Before the Startup

start up business

Startups may be different from traditional business schemes in many respects, but one thing is exactly the same – in order to succeed, a startup founder must carefully think everything through and prepare to all eventualities. If anything, startups are even more sensitive to mistakes made at planning stage – according to statistics, vast majority of startups fail simply because their founders miscalculated the market and delivered the product or service nobody needs.

Thus, if one wants to create a successful startup, one should understand that the work done before it is launched is much more important than maintenance further on.

First of all, every startup should have a solid underlying idea that will be the basis of its business plan. If you create a startup but don’t understand your potential customers, know not what they want and need, you will simply imitate a startup, only to find out that although the idea looked plausible in project, it just fails to deliver.

An ideal startup idea is best described as something people lack but don’t know they lack it yet; after you tell them about your product or service, they should think: “Gosh, I can’t imagine how I lived without it all my life” – and immediately feel pain of not having it.

That is what it supposed to be; and a lot of startup founders simply don’t get it. They are too enamored by the beauty of their ideas, by how sleek and dynamic their creation looks to stop and ask themselves: are there any real people who actually need this?

In fact, overconfidence in one’s ‘brain-child’ is what brings about the downfall of many a startup: founders are so sure that their product or service is going to sell like hot pies that they neglect creating a proper amount of buzz about it.

Thus, before launch you should create as widespread an online presence as possible. Join all possible social media: Facebook, LinkedIn, Twitter and other networks that may be relevant for your sphere of activity (Instagram and Pinterest come to mind), create a website.

Speaking of websites – this element is especially important, yet a lot of startup founders seem to be simply going through the motions when it comes to this. Everybody says that a startup should have a website – and thus they make a website to place a tick in “To-Do” list.

Instead, you may start a blog with interesting and useful content for potential clients. Blogs are especially effective because they allow you to publish new relevant content regularly and clearly show that the work is going on and the project is alive and well. What may this content be? Anything: industry news, details about your progress, fun facts, tips and tricks, anything your flight of fancy suggests.

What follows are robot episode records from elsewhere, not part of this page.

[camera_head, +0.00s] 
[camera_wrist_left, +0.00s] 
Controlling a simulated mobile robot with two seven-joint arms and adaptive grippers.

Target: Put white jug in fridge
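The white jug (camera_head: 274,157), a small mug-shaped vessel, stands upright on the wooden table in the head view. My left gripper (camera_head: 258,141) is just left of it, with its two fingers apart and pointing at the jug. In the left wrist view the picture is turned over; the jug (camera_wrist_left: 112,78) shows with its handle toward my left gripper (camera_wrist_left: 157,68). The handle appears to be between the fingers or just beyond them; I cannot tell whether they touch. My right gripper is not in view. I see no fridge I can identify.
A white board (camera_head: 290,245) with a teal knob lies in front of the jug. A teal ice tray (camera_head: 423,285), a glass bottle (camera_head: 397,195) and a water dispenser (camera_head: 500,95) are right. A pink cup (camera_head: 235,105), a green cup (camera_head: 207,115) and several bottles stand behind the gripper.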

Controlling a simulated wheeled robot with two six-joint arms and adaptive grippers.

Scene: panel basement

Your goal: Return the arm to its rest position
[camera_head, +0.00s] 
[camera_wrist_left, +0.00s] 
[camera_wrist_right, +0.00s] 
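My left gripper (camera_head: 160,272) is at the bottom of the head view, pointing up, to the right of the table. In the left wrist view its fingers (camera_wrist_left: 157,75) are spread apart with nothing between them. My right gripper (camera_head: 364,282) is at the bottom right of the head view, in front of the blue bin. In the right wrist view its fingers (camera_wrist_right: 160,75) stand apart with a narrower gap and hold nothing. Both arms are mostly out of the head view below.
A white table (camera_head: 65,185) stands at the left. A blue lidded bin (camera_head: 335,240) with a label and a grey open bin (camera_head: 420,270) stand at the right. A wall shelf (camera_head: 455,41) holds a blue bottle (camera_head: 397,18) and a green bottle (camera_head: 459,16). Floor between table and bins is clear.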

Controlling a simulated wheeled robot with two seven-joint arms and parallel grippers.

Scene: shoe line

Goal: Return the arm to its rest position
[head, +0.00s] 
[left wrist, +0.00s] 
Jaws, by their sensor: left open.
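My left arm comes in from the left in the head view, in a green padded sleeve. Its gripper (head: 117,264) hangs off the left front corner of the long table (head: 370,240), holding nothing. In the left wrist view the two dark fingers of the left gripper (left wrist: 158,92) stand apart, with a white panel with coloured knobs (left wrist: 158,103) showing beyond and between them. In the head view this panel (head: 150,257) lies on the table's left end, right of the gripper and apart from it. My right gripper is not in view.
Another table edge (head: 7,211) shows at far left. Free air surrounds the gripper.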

Think of people who may be interested in your project: influencers, authority figures or simply potential clients, and send them emails, inviting them to early access to your product or service. In other words: let as many people as possible know about your existence, your work, and your plans. Make them excited about it all, make them wait for you to start.

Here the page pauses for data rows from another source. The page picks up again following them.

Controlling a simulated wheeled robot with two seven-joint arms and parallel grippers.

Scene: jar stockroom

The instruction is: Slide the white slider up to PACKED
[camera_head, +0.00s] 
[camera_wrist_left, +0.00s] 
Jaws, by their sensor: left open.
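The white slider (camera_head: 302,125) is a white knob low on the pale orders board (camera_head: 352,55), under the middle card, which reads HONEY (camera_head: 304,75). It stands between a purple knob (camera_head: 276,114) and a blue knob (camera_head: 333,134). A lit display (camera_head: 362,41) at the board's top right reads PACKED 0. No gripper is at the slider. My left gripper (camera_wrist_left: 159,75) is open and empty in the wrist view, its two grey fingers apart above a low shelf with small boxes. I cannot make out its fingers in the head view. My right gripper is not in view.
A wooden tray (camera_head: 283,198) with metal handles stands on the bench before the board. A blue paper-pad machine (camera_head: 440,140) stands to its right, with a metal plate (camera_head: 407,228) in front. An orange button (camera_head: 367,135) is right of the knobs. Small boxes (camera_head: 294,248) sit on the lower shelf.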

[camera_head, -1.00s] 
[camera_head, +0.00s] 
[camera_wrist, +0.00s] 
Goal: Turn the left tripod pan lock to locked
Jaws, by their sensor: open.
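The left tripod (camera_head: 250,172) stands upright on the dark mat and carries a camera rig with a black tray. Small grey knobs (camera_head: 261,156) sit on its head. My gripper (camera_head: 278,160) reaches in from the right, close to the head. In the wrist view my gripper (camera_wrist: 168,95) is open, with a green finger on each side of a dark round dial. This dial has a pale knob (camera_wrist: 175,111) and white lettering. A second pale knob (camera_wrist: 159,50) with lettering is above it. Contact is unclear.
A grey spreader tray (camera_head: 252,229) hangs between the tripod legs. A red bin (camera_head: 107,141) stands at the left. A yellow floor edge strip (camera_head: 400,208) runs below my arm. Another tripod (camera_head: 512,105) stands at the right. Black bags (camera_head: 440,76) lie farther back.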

Also, tracking the results of your activity via Google Analytics may be a good idea as well. It doesn’t help very much to do something if you cannot be sure if it is effective and to which extent exactly. By checking where traffic comes from, which pages seem to be the most interesting and so on you will get an insight into the minds of your clients.

Startups exist in the realm of ideas, so ideas are what should work ideally when it comes to them. Make sure everything is arranged like clockwork before you make the first step – and success will be yours.